Saturday, September 17, 2005

A Sunday-light to Go

Looks like Sunday will be a light day on the water. I am hoping it is one of those days that does not follow the weather model. There is only three races left until the boat is out of the water. Trying to get as much water time as possible before the big sleep!

Winds for tomorrow look like 5km/hr starting out of the NW then shifting to 5 km/hr SW. 180 degree shift. Strategy for tormorrow will be based on a persistent shifting wind. The key will be getting an initial reading on the wind and quickly determining the course or what I think the course will be. I have to develop a database or chart that will determine the course based on the angle of wind. It is not difficult, just a little time consuming. Think it is a winter task!

Tuesday, September 13, 2005

Crunch, Crunch, Crunch

I am starting to benefit from creating notes and diagrams based on my interpretation of the races. I can see some patterns starting to emerge that will eventually become an advantage in future races. Looking back at the recent regatta races and crunching the data it looks as though when we were on the lower part of the course we had better wind and seemed to gain ground.

My theory is that when the winds are from the NE at 80 degrees they funnel along the bluffs and create a wind tunnel effect increasing the velocity. I need see if this theory holds any water of course but the very act of analyzing the race and keeping a log is a very useful tool. From the data I have kept I can assume that on 3:1:3:1 courses it may be better to go to the left of the course on upwind and right on downwind for more wind.

Weather patterns and cycles tend to repeat so having a log of races can only help. It is a good exercise to objectively analyze your race and see where mistakes were made or where advantages were gained.
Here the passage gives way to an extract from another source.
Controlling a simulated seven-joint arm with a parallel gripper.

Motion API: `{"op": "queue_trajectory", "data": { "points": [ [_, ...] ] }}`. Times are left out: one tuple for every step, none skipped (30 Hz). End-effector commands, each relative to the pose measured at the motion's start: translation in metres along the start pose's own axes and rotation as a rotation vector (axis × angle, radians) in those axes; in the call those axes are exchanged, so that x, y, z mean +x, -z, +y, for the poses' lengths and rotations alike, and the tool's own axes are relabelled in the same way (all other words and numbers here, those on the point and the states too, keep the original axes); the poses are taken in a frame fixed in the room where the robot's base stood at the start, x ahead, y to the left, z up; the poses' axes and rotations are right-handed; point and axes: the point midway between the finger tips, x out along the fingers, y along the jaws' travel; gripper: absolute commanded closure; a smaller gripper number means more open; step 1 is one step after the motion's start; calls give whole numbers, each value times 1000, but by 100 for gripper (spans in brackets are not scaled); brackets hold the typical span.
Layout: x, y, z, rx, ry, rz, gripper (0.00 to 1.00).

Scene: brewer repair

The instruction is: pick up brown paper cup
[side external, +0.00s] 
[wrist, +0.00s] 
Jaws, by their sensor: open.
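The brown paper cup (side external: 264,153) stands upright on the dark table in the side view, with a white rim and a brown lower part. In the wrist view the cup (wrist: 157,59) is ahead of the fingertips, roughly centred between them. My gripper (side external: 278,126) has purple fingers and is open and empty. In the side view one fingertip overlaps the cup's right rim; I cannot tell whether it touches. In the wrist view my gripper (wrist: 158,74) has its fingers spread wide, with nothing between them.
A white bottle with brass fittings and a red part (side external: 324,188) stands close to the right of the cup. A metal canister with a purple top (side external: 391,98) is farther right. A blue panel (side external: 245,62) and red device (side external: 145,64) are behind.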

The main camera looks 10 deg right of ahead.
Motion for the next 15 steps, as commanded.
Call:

Monday, September 12, 2005

Downwind Angles

Looking back at the regatta notes I began to wonder if I sailed too high in the downwind legs. This prompted me to find out what the best sailing angles are for the downwind legs and flying the spinnaker.

A general rule of thumb is higher in the lighter winds and lower in the heavier winds. I have experienced the effect of sailing to close to Dead downwind. The J24 is extremely unstable. I was reaching during the regatta in 12-15 kt winds. The pole varied from 10-30 inches from the headstay (5 deg.-10 deg from the bow). My thinking is to develop some charts on spinnaker angles vs speed and windspeed. This should give me a benchmark for determining what is the best angles under different conditions. I found this article online, the author from Jworld which was helpful. This pdf from Boston Harbour Sailing School was also useful.

When I get the data together it will be posted. May not be till next season.

Regatta 2005 Comments

The wind gods looked down on us for the Basin Open Regatta of 2005. The Committee boat however was not in their favour. We were on the water for a 10:10 am start. Apparently the committee boat had issues with the radio. We assumed the course to be 3:1:3:1 as soon as we got out on the water. The fleet however seemed to be unsure and hung about towards marker number 2 for quite awhile. The go ahead was given around 11:45 for start. wind was brisk at about 13-15 knots consistely with gusts of probably 18 kts.

Our first race was a bust. Many little problems contributed to an overall loss of time that put us in the back of the pack for the finish. Tangled spinnaker, jib sheets that were caught under spinnaker pole. All in all one of the worst races this year.

However the second race was a triumphant least until the last leg. We took a low course off the start. Reviewing the race logs now I am assuming that ther was a wind increasing effect from the NE winds channeling along the bluffs. I will mentally be aware of this and test the theory on NE winds in the future. I know we managed a good reace but I do not have the results back yet.